We were lucky enough to get a video of a very unlucky bird while we were hanging out in the Santo Domingo cable car station up in the hills... here it is! (Apologies for the first half of the video being shot sideways... I´m an airhead.)



That night we checked out the upscale Zona Rosa area near our hostel. It was mostly empty on a Monday night, just a few younger Colombians hanging out in the plazas drinking shots of Aguadiente, the funky local anise-flavored liquor.

The next day we put together a plan to visit one of the restaurants that Anthony Bourdain went to in his Colombia episode, followed by visits to the grave of the most famous and ruthless drug lord of all time, Pablo Escobar. I found the address of the restaurant on a great blog about Medellin, got the ballpark location figured out, and from there plotted detailed directions to the grave, writing down everything. The hostel owner told us the restaurant was a half hour walk, so we headed out, walking for about 25 minutes before I realized I had forgotten the paper with all of the directions. I remembered enough from writing it down to get us to the right street. It ended up being a two hour walk, and after we spent another 30 minutes searching, we gave in and went into an internet cafe to get the exact address.

Finally we found the place, Brasarapa, an unassuming restaurant with picnic tables on a gravel patio on a corner. We went in and happened to sit at the same table as Anthony Bourdain did, and then ordered the same thing as him, purely by coincidence. This attracted the attention of the owner, Victor, who came over with our food, realizing we were there because of the show, and proceeded to bring out his personal photo album from the day of filming. To add to the mounting evidence that Colombians are the friendliest people in the world, after showing us the photos, he pulled one out and gave it to us – super cool! Then we ate our ridiculously large lunch, the Bandeja Especial. It consisted of a creamy soup with tough bits of some pork product, followed by a platter with salad, rice, a fried egg, a big steak, two pieces of pork, a chorizo sausage, half an avacado, and beans, topped by the best fresh aji salsa of our entire trip.

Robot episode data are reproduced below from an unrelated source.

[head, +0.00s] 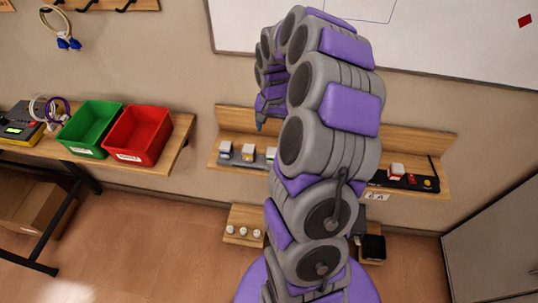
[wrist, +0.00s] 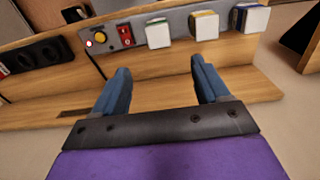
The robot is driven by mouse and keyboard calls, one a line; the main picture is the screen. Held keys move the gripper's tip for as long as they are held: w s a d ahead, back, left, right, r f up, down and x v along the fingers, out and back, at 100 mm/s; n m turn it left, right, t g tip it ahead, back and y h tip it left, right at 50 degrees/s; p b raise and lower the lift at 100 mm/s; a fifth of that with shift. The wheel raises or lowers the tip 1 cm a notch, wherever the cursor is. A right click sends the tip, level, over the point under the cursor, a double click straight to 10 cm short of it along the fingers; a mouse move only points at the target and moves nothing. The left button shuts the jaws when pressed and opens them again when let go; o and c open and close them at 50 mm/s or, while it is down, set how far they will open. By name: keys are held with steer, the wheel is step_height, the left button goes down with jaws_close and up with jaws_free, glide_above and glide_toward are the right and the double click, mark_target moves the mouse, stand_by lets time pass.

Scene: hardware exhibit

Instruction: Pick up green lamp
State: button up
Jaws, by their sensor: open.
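A white block with a green edge (wrist: 158,33), which appears to be the green lamp, is mounted on the grey panel of the wooden shelf in the wrist view. My gripper (wrist: 159,70) is open and empty, its two blue fingers pointing toward the shelf below and in front of this block, apart from it. In the head view my gripper (head: 261,124) hangs above the shelf, mostly hidden by my arm. A similar block (head: 271,155) shows there beside my arm, partly hidden; its green colour is hard to tell.
A yellow-edged block (wrist: 204,26) and a blue-edged block (wrist: 251,18) stand right of the green one. Green (head: 91,129) and red (head: 137,134) bins sit on the left table.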

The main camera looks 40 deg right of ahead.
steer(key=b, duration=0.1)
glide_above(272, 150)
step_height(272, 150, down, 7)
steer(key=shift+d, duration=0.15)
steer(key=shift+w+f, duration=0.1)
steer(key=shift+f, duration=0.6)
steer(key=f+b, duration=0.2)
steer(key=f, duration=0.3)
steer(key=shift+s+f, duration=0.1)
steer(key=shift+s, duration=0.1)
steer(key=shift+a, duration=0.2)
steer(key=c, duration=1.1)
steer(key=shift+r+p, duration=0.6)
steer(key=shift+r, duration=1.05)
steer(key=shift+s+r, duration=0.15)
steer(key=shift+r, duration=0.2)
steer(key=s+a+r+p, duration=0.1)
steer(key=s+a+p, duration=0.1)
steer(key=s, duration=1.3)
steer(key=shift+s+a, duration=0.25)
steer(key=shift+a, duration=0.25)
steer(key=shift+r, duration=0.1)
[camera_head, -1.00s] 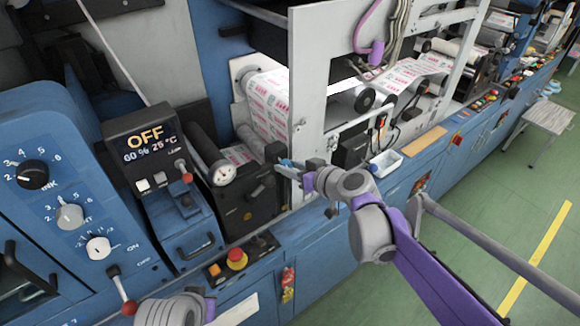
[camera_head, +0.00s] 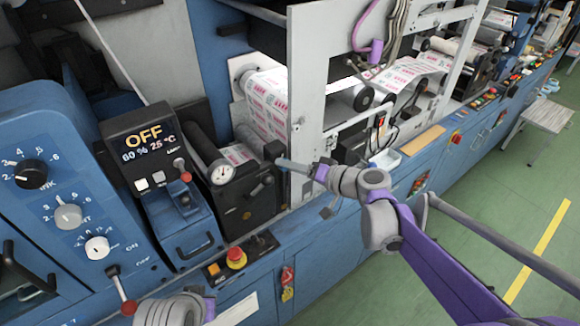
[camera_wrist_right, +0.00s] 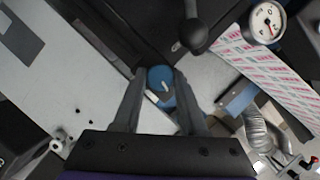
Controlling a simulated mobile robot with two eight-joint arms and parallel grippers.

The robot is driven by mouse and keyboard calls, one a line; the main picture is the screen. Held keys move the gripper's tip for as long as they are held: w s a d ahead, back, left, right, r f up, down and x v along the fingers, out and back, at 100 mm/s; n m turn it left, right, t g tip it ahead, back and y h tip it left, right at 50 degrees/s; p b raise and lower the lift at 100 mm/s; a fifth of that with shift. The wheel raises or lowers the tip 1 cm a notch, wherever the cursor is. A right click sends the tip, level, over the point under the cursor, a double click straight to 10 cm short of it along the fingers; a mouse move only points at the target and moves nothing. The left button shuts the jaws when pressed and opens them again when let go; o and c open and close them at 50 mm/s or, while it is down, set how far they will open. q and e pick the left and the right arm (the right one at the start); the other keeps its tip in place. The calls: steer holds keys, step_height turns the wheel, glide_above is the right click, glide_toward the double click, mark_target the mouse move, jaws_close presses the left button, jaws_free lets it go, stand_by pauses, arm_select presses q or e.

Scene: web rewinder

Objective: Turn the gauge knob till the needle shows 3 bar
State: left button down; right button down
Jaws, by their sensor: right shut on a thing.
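The pressure gauge (camera_head: 222,174) is a round white dial on the dark unit beside the white frame. It also shows at the top right of the right wrist view (camera_wrist_right: 265,22); its scale is too small to read the needle surely. The blue gauge knob (camera_wrist_right: 162,78), with a white mark, sits between the fingertips of my right gripper (camera_wrist_right: 160,82), which is shut on it. In the head view, my right gripper (camera_head: 284,161) reaches in from the right to the dark unit's top corner and hides the knob. My left gripper is out of view.
A display reading OFF (camera_head: 150,148) stands left of the gauge. A yellow-and-red emergency button (camera_head: 236,257) is below. The white frame (camera_head: 308,90) rises close behind my right gripper. A dark round-ended lever (camera_wrist_right: 193,35) lies near the fingers.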

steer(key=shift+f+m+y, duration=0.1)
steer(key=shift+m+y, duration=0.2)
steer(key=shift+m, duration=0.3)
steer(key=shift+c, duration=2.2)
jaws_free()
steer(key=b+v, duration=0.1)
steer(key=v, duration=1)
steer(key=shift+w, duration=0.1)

It was all killer, no filler – well worth the two and a half hour effort to find the place. We paid our bill, got a picture with Victor, and took off for Escobar's grave

We walked away (slowly now) towards the grave, winding again through the streets without definite directions, jumping on the metro to go down a couple stops, and then tracing our way with another stop at an internet cafe, down an industrial road to the cemetery in the foothills. Once we were there, our uncanny “spidy sense” led us right to the grave, a small black headstone in a grassy family plot alongside a church. We got some pictures and met some other Escobar enthusiasts. It was too late to go across town to the death site so we just split a cab back to our hostels.

That night we laid low, catching the Magic – Cavs playoff game and getting ready for our side trip to the jungle refuge of Rio Claro the next morning (see the next blog post).

Two days later we were back in Medellin for the weekend. We switched to a different hostel, a nightmare called The Pitstop. I'm not sure which is worse, the place or the clientèle. About 95% of the hostel was composed of European, Australian, and Israeli guys whose sole purpose in being there was to do drugs and go crazy. This problem was exasperated by the army bunker layout of the hostel with several dozen beds in each room. We spent very little time there, going out on our own for the night to some bars in Zona Rosa and then leaving early the next morning for yet another hostel, Kasa Kiwi.

Thankfully, the third try was the charm, a laid-back, fairly small place with a sweet location and cheap prices. We stayed through the weekend, going out again on Saturday, then taking a group of new friends to Brasarapa for lunch on Sunday and out to Escobar's grave. We should be running our own tour group at this point. After that we went back up to the barrios via the cable cars, and hung out there until around 11pm, sitting outside of a sidewalk cafe, looking at the view of the city fading from a maze of brick to an endless set of sparkling lights extending out across the valley.

The next morning we got packed and went to the Southern terminal, where we payed $15 for an uncomfortable four hour ride wedged in the rock hard backseat of a tiny car to get to Manizales.